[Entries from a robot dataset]

** begin **

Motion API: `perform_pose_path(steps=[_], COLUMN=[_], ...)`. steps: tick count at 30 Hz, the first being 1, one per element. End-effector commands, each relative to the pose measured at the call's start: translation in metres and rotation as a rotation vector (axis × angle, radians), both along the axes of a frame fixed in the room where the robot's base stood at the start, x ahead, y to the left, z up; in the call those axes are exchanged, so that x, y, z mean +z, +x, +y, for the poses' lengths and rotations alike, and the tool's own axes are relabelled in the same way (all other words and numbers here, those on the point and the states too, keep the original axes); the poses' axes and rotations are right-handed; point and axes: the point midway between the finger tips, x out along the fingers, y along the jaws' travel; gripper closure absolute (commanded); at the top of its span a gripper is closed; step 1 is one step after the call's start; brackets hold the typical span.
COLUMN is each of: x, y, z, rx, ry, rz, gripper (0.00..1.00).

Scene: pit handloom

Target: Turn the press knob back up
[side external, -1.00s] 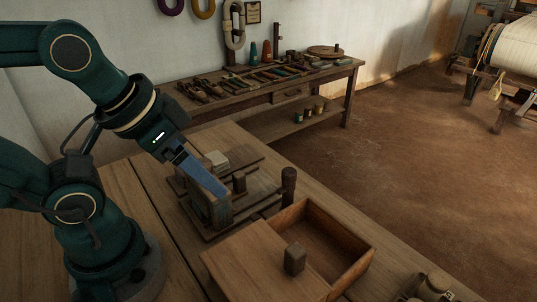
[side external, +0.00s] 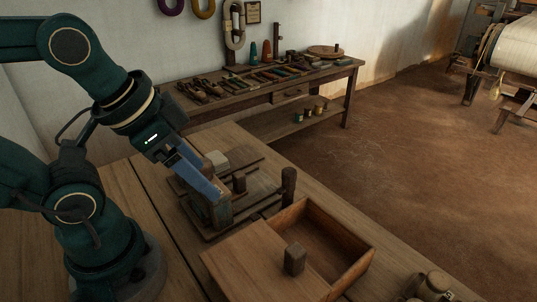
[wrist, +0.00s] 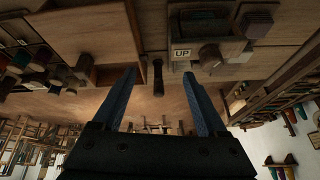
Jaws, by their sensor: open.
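A small wooden press (side external: 255,190) stands on the bench. In the wrist view a short dark knob (wrist: 210,57) sticks out beside a pale label reading "UP" (wrist: 181,56). My gripper (side external: 222,197) reaches down at a slant over the near-left side of the press in the side view. In the wrist view my gripper (wrist: 160,76) has its two blue fingers wide apart, with nothing held between them. The knob lies just right of the right fingertip in that view. From the side, the fingers and the press's upright block hide part of the press front; I cannot tell contact there.
A dark upright post (side external: 289,185) stands at the right of the press. An open wooden box (side external: 345,240) with a lid and a square handle (side external: 294,260) sits in front. A pale block (side external: 216,159) lies behind. Small spools (side external: 430,285) stand at front right.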

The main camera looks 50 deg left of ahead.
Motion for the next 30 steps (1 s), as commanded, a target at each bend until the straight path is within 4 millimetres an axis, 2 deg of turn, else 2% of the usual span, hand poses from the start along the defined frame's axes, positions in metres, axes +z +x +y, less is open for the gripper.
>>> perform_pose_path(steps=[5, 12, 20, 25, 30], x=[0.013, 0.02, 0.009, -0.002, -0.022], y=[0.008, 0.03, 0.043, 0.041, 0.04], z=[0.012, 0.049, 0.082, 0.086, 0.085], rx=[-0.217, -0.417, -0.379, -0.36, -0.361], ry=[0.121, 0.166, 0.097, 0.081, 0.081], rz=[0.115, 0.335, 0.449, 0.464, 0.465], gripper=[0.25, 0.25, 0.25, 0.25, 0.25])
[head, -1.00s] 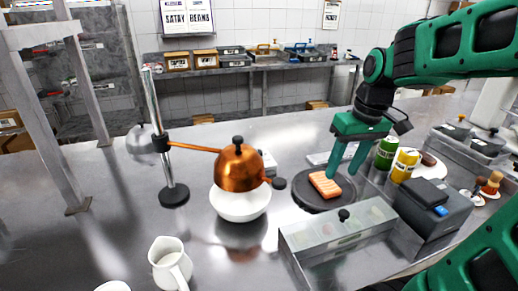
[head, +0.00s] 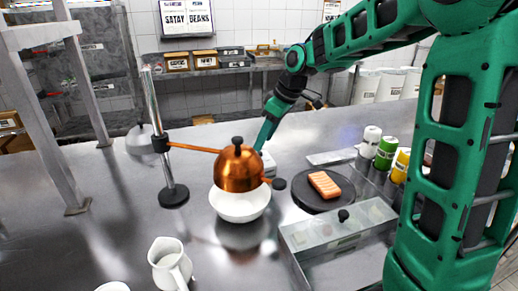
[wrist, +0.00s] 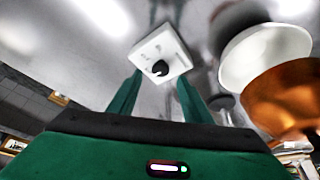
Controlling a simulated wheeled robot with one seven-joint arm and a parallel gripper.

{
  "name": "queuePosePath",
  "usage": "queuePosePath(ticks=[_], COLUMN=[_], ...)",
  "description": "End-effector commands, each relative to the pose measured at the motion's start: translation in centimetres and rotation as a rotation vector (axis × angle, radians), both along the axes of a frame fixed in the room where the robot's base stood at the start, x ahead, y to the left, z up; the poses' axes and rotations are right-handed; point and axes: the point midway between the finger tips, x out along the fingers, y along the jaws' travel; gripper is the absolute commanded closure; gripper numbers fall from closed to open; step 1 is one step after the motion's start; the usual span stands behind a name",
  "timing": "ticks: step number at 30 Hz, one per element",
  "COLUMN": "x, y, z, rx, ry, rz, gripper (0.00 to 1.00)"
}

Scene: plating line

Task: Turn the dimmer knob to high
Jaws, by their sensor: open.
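The dimmer is a white square box (wrist: 170,47) with a round black knob (wrist: 160,69) on its face, seen in the wrist view. A pale mark shows on the knob; the setting marks are too small to read. In the head view only a sliver of the box (head: 269,165) shows behind the copper dome. My gripper (wrist: 160,79) is open and empty, its green fingers on either side of the knob in the picture. I cannot tell whether they touch it. In the head view my gripper (head: 267,131) points down behind the dome, its fingertips hidden.
The copper dome (head: 238,172) hangs from a stand (head: 174,194) over a white bowl (head: 240,205), close in front of the dimmer. A dark round board (head: 312,201) with an orange-pink slab (head: 324,184) lies to the right. Bottles (head: 385,153) stand beyond it. A white jug (head: 170,265) stands in front.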

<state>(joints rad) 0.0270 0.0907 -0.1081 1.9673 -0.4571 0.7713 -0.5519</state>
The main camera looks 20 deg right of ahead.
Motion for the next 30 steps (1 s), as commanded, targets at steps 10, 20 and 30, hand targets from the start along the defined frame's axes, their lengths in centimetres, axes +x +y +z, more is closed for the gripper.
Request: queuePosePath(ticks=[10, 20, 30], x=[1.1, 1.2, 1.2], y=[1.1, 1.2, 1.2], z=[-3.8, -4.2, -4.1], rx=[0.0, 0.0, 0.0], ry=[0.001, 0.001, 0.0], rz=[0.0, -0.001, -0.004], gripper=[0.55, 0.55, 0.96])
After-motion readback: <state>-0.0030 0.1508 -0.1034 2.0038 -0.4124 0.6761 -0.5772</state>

** end **

**Set problem**
Leave the pictures out, and transcribe each of the records exactly.

**Expected answer**
Motion API: `perform_pose_path(steps=[_], COLUMN=[_], ...)`. steps: tick count at 30 Hz, the first being 1, one per element. End-effector commands, each relative to the pose measured at the call's start: translation in metres and rotation as a rotation vector (axis × angle, radians), both along the axes of a frame fixed in the room where the robot's base stood at the start, x ahead, y to the left, z up; in the call those axes are exchanged, so that x, y, z mean +z, +x, +y, for the poses' lengths and rotations alike, and the tool's own axes are relabelled in the same way (all other words and numbers here, those on the point and the states too, keep the original axes); the poses' axes and rotations are right-handed; point and axes: the point midway between the finger tips, x out along the fingers, y along the jaws' travel; gripper closure absolute (commanded); at the top of its span a gripper is closed; step 1 is one step after the call's start; brackets hold the typical span.
COLUMN is each of: x, y, z, rx, ry, rz, gripper (0.00..1.00).

Scene: pit handloom

Target: Turn the press knob back up
[side external, -1.00s] 
[side external, +0.00s] 
[wrist, +0.00s] 
Jaws, by their sensor: open.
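A small wooden press (side external: 255,190) stands on the bench. In the wrist view a short dark knob (wrist: 210,57) sticks out beside a pale label reading "UP" (wrist: 181,56). My gripper (side external: 222,197) reaches down at a slant over the near-left side of the press in the side view. In the wrist view my gripper (wrist: 160,76) has its two blue fingers wide apart, with nothing held between them. The knob lies just right of the right fingertip in that view. From the side, the fingers and the press's upright block hide part of the press front; I cannot tell contact there.
A dark upright post (side external: 289,185) stands at the right of the press. An open wooden box (side external: 345,240) with a lid and a square handle (side external: 294,260) sits in front. A pale block (side external: 216,159) lies behind. Small spools (side external: 430,285) stand at front right.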

The main camera looks 50 deg left of ahead.
Motion for the next 30 steps (1 s), as commanded, a target at each bend until the straight path is within 4 millimetres an axis, 2 deg of turn, else 2% of the usual span, hand poses from the start along the defined frame's axes, positions in metres, axes +z +x +y, less is open for the gripper.
>>> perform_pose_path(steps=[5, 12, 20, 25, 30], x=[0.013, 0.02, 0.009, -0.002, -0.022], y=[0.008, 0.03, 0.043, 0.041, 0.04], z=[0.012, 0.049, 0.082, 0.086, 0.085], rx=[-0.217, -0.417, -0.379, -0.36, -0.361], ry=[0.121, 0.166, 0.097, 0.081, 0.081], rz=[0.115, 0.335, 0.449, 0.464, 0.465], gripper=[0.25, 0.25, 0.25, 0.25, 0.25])
[head, -1.00s] 
[head, +0.00s] 
[wrist, +0.00s] 
Controlling a simulated wheeled robot with one seven-joint arm and a parallel gripper.

{
  "name": "queuePosePath",
  "usage": "queuePosePath(ticks=[_], COLUMN=[_], ...)",
  "description": "End-effector commands, each relative to the pose measured at the motion's start: translation in centimetres and rotation as a rotation vector (axis × angle, radians), both along the axes of a frame fixed in the room where the robot's base stood at the start, x ahead, y to the left, z up; the poses' axes and rotations are right-handed; point and axes: the point midway between the finger tips, x out along the fingers, y along the jaws' travel; gripper is the absolute commanded closure; gripper numbers fall from closed to open; step 1 is one step after the motion's start; the usual span stands behind a name",
  "timing": "ticks: step number at 30 Hz, one per element",
  "COLUMN": "x, y, z, rx, ry, rz, gripper (0.00 to 1.00)"
}

Scene: plating line

Task: Turn the dimmer knob to high
Jaws, by their sensor: open.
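The dimmer is a white square box (wrist: 170,47) with a round black knob (wrist: 160,69) on its face, seen in the wrist view. A pale mark shows on the knob; the setting marks are too small to read. In the head view only a sliver of the box (head: 269,165) shows behind the copper dome. My gripper (wrist: 160,79) is open and empty, its green fingers on either side of the knob in the picture. I cannot tell whether they touch it. In the head view my gripper (head: 267,131) points down behind the dome, its fingertips hidden.
The copper dome (head: 238,172) hangs from a stand (head: 174,194) over a white bowl (head: 240,205), close in front of the dimmer. A dark round board (head: 312,201) with an orange-pink slab (head: 324,184) lies to the right. Bottles (head: 385,153) stand beyond it. A white jug (head: 170,265) stands in front.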

<state>(joints rad) 0.0270 0.0907 -0.1081 1.9673 -0.4571 0.7713 -0.5519</state>
The main camera looks 20 deg right of ahead.
Motion for the next 30 steps (1 s), as commanded, targets at steps 10, 20 and 30, hand targets from the start along the defined frame's axes, their lengths in centimetres, axes +x +y +z, more is closed for the gripper.
Request: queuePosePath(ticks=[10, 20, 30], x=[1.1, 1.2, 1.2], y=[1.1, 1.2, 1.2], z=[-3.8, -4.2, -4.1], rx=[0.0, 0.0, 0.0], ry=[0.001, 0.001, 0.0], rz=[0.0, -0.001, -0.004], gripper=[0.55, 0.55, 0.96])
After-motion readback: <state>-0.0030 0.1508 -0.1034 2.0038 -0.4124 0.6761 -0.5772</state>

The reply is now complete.